Based on pages 15A and 22A of the record, the suppression court made these two findings of fact:
(4) At the insistence of Patrolman Hoover, Mrs. Monarch agreed to see what she could do in order to give Patrolman Hoover a chance to speak with defendant. Hoover followed Mrs. Monarch as she walked toward defendant’s home. At the very least, Patrolman Hoover had Mrs. Monarch’s permission to stand on the defendant’s porch.
(5) From the porch, Patrolman Hoover could see defendant standing in his living room. The defendant appeared intoxicated. Patrolman Hoover entered the Monarch home and arrested the defendant for driving while intoxicated. Patrolman Hoover did not have a warrant for defendant’s arrest. Shortly thereafter, Patrolman Hoover was joined by Captain Baker.
From these findings of fact, the suppression court made this conclusion of law:
(1) Since Patrolman Hoover was on the defendant’s porch with Mrs. Monarch’s permission, everything he observed prior to defendant’s arrest shall not be suppressed.

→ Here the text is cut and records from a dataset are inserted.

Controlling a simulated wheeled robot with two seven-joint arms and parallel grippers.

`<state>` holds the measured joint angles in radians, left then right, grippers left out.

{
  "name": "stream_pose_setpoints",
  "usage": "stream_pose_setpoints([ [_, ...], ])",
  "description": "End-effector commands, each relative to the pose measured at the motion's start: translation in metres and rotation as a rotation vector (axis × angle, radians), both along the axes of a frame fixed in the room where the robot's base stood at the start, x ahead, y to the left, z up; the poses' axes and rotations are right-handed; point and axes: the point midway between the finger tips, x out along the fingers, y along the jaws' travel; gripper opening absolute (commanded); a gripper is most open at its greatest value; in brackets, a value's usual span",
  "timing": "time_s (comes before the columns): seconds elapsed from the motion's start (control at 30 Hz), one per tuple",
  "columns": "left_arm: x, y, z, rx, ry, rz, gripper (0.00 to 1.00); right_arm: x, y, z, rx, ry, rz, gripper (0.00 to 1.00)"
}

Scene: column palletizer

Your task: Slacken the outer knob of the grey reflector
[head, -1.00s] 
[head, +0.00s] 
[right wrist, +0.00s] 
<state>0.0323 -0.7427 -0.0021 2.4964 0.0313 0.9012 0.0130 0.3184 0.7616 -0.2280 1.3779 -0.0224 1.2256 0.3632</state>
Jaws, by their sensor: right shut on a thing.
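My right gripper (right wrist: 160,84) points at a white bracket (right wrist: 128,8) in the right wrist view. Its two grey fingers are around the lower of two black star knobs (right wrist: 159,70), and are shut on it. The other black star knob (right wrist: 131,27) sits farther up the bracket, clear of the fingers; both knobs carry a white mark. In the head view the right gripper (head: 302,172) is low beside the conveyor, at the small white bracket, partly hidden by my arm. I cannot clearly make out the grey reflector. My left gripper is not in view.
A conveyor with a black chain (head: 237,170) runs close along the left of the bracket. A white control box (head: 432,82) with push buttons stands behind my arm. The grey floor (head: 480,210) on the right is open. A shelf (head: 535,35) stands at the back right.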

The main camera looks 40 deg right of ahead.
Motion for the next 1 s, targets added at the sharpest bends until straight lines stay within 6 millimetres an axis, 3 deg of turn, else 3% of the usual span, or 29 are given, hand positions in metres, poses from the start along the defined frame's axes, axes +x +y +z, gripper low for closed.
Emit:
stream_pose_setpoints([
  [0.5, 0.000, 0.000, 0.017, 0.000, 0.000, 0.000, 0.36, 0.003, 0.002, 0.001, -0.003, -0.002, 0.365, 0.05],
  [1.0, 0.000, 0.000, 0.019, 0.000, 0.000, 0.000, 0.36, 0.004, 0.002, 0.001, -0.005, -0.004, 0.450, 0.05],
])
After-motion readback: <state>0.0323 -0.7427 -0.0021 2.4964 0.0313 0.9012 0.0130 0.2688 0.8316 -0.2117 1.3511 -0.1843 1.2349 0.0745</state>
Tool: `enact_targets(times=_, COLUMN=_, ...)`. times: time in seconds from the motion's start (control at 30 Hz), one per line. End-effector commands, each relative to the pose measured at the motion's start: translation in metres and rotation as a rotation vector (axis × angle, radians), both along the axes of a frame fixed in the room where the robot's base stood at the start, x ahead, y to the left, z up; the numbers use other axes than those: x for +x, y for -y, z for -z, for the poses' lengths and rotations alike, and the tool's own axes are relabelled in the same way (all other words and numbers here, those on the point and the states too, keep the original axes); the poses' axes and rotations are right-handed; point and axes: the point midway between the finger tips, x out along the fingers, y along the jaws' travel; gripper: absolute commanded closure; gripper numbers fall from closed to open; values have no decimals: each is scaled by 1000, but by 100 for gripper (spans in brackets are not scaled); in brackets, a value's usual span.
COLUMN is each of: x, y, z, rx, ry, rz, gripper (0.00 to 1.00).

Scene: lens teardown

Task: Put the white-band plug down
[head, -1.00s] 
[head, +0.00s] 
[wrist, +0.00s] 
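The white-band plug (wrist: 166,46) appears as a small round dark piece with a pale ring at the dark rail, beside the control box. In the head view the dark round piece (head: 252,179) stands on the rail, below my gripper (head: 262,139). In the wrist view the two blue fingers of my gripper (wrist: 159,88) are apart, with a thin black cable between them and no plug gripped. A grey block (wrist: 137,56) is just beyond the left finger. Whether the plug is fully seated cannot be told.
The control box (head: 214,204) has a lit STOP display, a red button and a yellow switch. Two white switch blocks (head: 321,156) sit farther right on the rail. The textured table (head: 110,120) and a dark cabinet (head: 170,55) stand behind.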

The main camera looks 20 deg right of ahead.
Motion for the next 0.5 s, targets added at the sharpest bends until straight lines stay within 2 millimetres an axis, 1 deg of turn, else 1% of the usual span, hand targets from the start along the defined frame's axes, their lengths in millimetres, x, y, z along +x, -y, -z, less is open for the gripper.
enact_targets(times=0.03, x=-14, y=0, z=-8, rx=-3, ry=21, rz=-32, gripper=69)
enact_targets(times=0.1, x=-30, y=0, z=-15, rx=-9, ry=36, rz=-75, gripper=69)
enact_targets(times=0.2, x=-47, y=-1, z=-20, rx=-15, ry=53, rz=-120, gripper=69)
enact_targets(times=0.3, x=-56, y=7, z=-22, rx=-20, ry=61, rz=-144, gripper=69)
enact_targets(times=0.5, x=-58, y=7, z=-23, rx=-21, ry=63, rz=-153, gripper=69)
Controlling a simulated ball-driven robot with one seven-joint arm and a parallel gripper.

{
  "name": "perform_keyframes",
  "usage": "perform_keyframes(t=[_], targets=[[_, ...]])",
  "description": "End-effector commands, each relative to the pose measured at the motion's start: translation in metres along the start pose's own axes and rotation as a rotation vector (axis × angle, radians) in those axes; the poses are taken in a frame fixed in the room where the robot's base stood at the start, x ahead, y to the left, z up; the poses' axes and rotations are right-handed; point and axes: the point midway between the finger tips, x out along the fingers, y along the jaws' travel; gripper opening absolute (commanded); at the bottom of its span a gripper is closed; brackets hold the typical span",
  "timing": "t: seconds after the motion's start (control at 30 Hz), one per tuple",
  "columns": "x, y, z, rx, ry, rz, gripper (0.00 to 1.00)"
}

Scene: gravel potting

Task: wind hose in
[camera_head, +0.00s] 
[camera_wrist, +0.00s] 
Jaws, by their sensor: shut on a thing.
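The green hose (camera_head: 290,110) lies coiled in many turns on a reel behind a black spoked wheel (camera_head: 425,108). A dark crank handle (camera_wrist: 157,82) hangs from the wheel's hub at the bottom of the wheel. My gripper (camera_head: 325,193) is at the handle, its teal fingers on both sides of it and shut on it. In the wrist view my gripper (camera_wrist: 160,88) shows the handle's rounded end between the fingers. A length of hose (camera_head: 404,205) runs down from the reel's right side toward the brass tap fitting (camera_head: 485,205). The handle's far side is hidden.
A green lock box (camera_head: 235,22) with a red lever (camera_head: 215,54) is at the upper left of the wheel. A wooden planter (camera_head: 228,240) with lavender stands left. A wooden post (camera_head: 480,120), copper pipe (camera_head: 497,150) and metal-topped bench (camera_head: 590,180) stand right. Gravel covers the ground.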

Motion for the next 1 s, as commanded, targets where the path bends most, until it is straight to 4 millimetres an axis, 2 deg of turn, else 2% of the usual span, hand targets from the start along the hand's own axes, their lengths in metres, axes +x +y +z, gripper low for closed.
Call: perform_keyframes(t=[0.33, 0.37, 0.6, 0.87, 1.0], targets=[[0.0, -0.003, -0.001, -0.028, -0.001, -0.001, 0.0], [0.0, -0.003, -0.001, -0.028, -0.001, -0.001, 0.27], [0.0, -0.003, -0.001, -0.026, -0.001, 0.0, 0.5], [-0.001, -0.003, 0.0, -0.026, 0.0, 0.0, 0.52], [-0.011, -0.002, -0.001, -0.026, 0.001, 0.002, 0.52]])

At trial (pages 72-73), the testimony of Hoover supports the fact that he made his crucial observation of defendant’s insobriety after entry of the house. The trial (suppression) judge, therefore, never ruled on the issue of unlawful entry, although he had the opportunity to do so at the suppression hearing. At the post trial stage, he recognized his error on the facts, and after reviewing both the suppression and the trial record, concluded the evidence could not support the conclusion that the view was made from the porch. Since there could not be a view from the porch, the trial judge was for the first time required to decide on post trial motions whether there was a right of entry. This was purely a question of credibility which is exclusively within the trial court’s domain. He believed the defendant’s wife rather than the police officer and, therefore, arrested judgment and granted a new trial.